The constitutional guideline may be simply stated: the Legislature may not "draw the lines of congressional districts in such a way as to give some voters a greater voice in choosing a Congressman than others." A man's vote may not be taken from him. It may not be diluted or debased, nor, on the other hand, magnified nor enhanced. Our Constitution's "plain objective" is that of making "equal representation for equal numbers of people the fundamental goal for the House of Representatives." One factor and one alone is controlling, the factor of population. It is true that the Wesberry court speaks of one vote being "as nearly as practicable" worth that of another, but we do not see in these words an escape hatch for the reluctant. Nor in the caveat that the weight of votes need not be mathematically precise. What is meant here is merely that the ideal district lines enclosing mathematically equal areas of population may make minor departures here and there from such ideal, in accordance with the needs of the situation, and without "unnecessarily" (Wesberry, page 535) abridging the people's rights. But these are minor concessions to practicability, the avoidance of ideal mathematical precision, merely. They are the application in this field of the well-known de minimis doctrine. Should the concessions made result in substantial (not minimal) and unnecessary inequalities between the districts, the lines of unconstitutionality will have been crossed. This concept of equality, which some profess to find so puzzling, is not an alien doctrine, newly imported to our shores. Long before Wesberry, we knew of the doctrines of equal rights and opportunities, of equal treatment in our courts, and of equal schooling for our children. We need not exhaust the litany. If there is one dominant social and political belief held by all our people, it is that we are both free and equal. Its implementation with respect to voting rights should present no insurmountable obstacles to those minded to pursue it.
Wesberry, supra, 84 S.Ct. page 533.
Wesberry, supra, page 535.
"* * * it was population which was to be the basis of the House of Representatives." Wesberry, supra, page 530.
The matter of remedy remains. It is urged to us that it is now too late for remedial action by the Legislature in time for the forthcoming congressional elections and that our citizens must rest with their disfranchisement until the elections in 1966, a period of over two years. This we cannot accept.
Of course, as Judge Brown of the Fifth Circuit held for the Court in Bush v. Martin (S.D.Tex. 1963), 224 F. Supp. 499, aff'd and remanded, per curiam, sub nom. Martin et al. v. Bush, 84 S.Ct. 709 (1964), "the easy way out is either to take no action or formally to defer action * * *. But this Court no less than the Supreme Court of the United States is charged with serious obligations under Art. III of the Constitution and under the implementing statutes of Congress to afford to litigants appropriate relief in vindication of constitutional and civil rights. We must therefore balance the relative advantages, disadvantages, the relative injuries to the parties, and perhaps even more so to the whole State * * *." ( 224 F. Supp. at 513)

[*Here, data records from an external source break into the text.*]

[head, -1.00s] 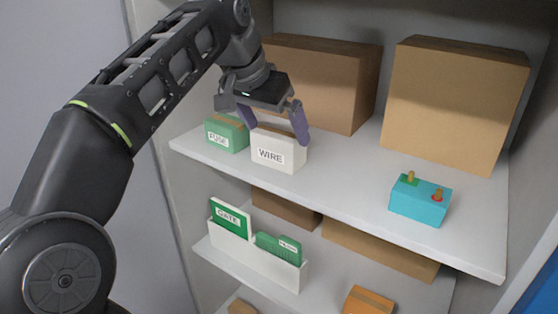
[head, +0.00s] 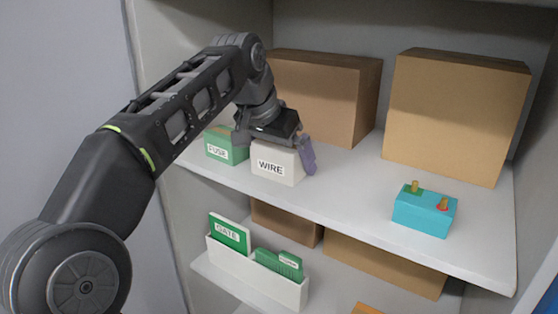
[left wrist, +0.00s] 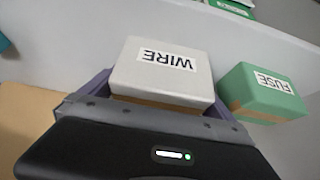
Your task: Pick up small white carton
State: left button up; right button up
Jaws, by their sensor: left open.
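The small white carton (head: 276,165) with the WIRE label stands on the upper shelf. It also shows in the left wrist view (left wrist: 165,72), label upside down. My left gripper (head: 280,158) is open and lowered over the carton. One purple finger is beside the carton's right side in the head view; the other finger is hidden there. In the left wrist view the carton sits between the two purple fingers. I cannot tell whether either finger touches it. My right gripper is not in view.
A green FUSE carton (head: 225,148) stands close on the left of the white carton. Large brown boxes (head: 325,95) (head: 455,115) stand behind. A cyan box with two knobs (head: 424,211) is at the right. Shelf between them is clear. A white file holder (head: 255,275) is below.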

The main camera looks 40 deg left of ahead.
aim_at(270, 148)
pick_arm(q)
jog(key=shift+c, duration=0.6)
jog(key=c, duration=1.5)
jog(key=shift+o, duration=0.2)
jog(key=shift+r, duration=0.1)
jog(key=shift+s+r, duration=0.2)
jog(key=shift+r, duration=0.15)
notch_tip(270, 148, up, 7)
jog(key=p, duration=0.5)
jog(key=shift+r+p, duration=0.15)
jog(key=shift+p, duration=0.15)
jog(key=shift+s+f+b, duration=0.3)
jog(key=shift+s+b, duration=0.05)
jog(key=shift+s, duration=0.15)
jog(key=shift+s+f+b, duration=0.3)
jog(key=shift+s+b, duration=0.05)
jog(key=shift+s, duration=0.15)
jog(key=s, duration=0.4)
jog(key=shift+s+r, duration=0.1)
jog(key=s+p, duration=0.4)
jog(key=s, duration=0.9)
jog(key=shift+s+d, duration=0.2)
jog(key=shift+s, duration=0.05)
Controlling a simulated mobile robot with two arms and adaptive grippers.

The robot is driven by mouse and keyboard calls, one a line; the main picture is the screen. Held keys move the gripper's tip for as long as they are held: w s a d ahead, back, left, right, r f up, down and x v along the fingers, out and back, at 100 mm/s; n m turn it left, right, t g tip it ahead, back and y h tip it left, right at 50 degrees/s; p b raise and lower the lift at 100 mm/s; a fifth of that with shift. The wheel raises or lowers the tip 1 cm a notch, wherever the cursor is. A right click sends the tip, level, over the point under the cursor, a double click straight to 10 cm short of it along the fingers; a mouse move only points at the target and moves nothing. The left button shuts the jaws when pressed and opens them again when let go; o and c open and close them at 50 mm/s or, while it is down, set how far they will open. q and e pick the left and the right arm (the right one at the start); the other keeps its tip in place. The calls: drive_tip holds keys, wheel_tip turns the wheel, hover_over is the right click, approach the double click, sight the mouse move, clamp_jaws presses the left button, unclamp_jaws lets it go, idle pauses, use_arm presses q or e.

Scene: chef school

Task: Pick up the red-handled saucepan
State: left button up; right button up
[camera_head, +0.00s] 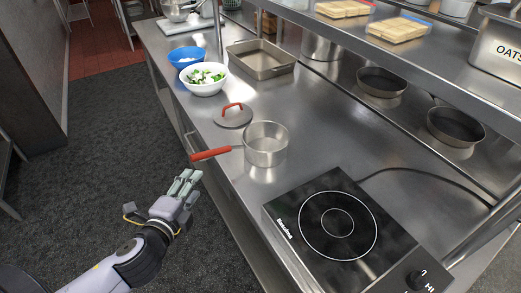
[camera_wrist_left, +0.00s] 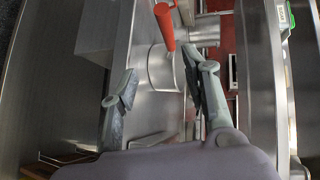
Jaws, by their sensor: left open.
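The saucepan (camera_head: 265,146) is steel with a red handle (camera_head: 211,153) and stands on the steel counter. Its handle points left and sticks out past the counter's front edge. In the left wrist view the red handle (camera_wrist_left: 165,27) shows at the top, with the pan's side (camera_wrist_left: 162,70) below it, between and beyond the fingers. My left gripper (camera_head: 185,181) is open and empty, just off the counter edge and in front of the handle, apart from it. The same gripper shows in the left wrist view (camera_wrist_left: 160,80) with its fingers spread. My right gripper is not in view.
An induction cooktop (camera_head: 340,225) lies to the right of the pan. A lid with a red handle (camera_head: 234,118) lies behind it. A white bowl of greens (camera_head: 204,79), a blue bowl (camera_head: 186,57) and a rectangular tray (camera_head: 260,65) stand farther back. The shelf above holds an oats canister (camera_head: 497,48).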

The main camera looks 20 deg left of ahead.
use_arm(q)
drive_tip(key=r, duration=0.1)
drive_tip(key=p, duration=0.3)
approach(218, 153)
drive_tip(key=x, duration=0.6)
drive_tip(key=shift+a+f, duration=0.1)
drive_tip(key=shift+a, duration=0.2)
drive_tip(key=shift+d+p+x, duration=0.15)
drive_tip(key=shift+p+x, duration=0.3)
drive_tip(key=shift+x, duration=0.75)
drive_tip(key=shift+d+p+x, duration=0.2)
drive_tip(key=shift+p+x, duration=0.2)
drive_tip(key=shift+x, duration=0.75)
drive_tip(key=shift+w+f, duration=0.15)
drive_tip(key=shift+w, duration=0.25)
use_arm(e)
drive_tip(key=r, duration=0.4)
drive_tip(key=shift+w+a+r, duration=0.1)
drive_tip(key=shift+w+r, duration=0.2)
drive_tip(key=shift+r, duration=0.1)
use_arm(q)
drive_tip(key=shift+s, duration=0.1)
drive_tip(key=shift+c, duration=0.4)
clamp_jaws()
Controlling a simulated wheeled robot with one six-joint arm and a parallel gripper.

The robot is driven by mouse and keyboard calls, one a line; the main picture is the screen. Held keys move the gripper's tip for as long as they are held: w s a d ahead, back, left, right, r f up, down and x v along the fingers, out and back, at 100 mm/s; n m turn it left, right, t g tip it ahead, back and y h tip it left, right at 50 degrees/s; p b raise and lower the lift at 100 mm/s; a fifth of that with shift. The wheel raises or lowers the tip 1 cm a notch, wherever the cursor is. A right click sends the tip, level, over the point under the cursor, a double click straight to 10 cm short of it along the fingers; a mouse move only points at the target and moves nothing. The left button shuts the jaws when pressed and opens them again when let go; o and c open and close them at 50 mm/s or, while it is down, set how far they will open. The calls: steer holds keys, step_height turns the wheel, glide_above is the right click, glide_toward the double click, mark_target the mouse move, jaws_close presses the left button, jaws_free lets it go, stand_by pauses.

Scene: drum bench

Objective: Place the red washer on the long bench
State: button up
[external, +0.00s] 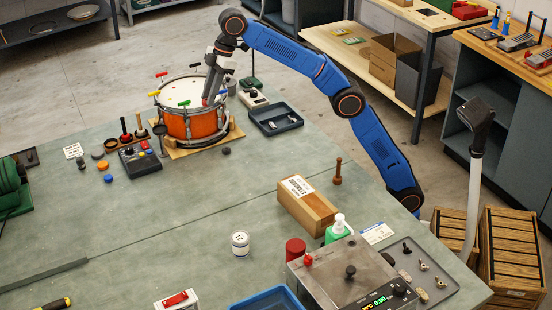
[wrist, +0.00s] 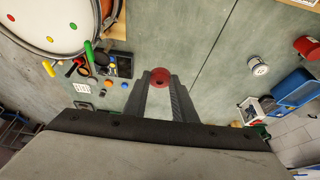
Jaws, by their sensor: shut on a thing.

Upon balance, therefore, we have a deprivation of the constitutional rights of thousands of our people, remedial by setting up districts of equal population. As against these interests, it is urged to us that the matter is one of such extreme complexity that the Legislature either cannot or will not act without delay, thus forcing the state into undesirable elections at large.

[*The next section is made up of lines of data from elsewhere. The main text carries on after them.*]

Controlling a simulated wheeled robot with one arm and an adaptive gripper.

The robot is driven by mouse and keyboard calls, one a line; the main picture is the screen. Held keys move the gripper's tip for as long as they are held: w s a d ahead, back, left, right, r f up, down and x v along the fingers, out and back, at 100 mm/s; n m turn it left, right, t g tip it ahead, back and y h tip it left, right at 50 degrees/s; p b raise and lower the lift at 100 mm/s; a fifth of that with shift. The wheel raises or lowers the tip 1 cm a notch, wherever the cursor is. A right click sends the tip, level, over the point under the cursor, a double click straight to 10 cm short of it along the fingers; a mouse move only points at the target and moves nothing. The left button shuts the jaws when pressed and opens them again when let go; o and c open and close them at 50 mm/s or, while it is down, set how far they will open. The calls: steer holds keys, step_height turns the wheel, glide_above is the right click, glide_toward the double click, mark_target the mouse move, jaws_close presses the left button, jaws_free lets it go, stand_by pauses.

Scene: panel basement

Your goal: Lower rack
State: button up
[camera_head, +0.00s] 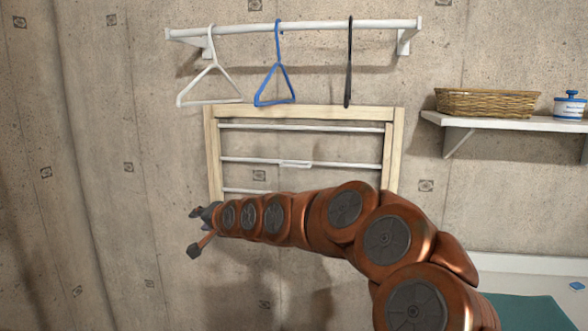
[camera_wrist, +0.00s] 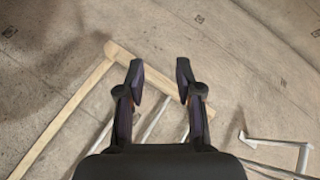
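The rack (camera_head: 212,150) is a pale wooden frame with several white bars, upright and close to the concrete wall, below a white rail. A small white piece (camera_head: 295,163) sits on its middle bar. My arm hides the rack's lower part. My gripper (camera_head: 198,231) is at the rack's lower left in the head view, its fingers apart. In the wrist view my gripper (camera_wrist: 159,70) is open and empty. The rack's wooden frame (camera_wrist: 78,98) shows there tilted, one beam crossing behind the fingertips. I see no contact; the distance is hard to tell.
A white wall rail (camera_head: 310,27) holds a white hanger (camera_head: 209,84), a blue hanger (camera_head: 275,85) and a dark hanger (camera_head: 349,65). At right, a shelf (camera_head: 500,123) bears a wicker basket (camera_head: 487,103) and a jar (camera_head: 570,106). The wall at left is bare.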

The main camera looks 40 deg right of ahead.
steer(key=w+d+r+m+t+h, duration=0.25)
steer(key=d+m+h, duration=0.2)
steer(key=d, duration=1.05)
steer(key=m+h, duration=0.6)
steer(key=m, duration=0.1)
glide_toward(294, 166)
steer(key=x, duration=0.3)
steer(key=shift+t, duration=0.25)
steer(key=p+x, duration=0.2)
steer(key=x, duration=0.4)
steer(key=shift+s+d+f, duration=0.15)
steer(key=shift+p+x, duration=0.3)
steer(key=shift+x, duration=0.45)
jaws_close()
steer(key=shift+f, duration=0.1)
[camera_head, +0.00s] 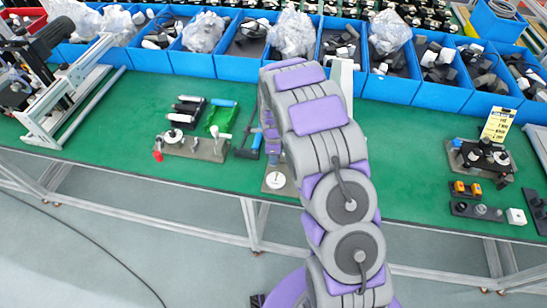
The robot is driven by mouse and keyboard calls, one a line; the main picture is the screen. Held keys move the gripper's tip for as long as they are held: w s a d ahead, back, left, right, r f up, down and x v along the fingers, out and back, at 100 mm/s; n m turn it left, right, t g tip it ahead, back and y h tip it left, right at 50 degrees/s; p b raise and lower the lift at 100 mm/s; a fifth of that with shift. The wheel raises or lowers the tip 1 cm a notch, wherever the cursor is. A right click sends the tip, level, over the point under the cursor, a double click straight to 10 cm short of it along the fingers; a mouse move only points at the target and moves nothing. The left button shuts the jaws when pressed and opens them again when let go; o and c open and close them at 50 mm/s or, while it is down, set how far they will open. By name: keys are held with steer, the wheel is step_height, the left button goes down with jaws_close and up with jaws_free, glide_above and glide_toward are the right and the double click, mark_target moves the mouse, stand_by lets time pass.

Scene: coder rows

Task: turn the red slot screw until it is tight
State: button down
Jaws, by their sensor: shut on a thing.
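My gripper (272,150) shows only in part, as a narrow purple and grey piece at the left edge of my large grey and purple arm. It points down over the table, just above a small plate with a white round dial (275,180). It is shut on something, but its fingertips and what they hold are too small and too hidden to make out. I cannot clearly pick out the red slot screw. A small red part (158,154) shows at the left end of a metal fixture plate (205,150), apart from my gripper, but I cannot tell what it is.
Blue bins (205,65) of dark parts and plastic bags line the table's back. A metal frame (60,100) stands at the left. A black fixture (485,155) and small switch boxes (467,189) are at the right.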

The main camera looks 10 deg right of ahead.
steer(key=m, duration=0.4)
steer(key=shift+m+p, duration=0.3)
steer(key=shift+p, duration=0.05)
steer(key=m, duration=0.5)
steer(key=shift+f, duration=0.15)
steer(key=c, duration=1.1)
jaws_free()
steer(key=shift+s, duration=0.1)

The need for and propriety of immediate relief is evident when consideration is given to the obvious advantage, (1) to the people of the state, whose interests are our primary concern, and who have a right to expect stability and continuity in the districts in which they reside, and in their representation in the Congress; (2) to the incumbent congressmen who are entitled to have a determination of their districts and a designation of the people they are expected to service; and (3) to those persons who may wish to become candidates for the office of congressman, who should not be exposed to imminent prospective changes in district lines and constituencies.
It is true, of course, that the Legislature may refuse or neglect to amend the now-specified dates for certain steps in the electoral process; it may refuse or neglect to reapportion in accordance with the Constitution; or, having done so, it may refuse or neglect to give such reapportionment act the immediate effect it should have in order to insure to our people the basic rights involved and avoid an election at large. We do not assume that any of these refusals or neglects will take place, preferring, rather, to assume that the Legislature will act with alacrity once its constitutional duty is made clear to it. But should, regrettably, the Legislature so fail the people, our duty becomes the greater, not the lesser. Under such circumstances, the "vindication of constitutional and civil rights," which it is our duty to sustain, can be accomplished only through the process of election at large, a procedure the choice of which will rest with the elected representatives of the people.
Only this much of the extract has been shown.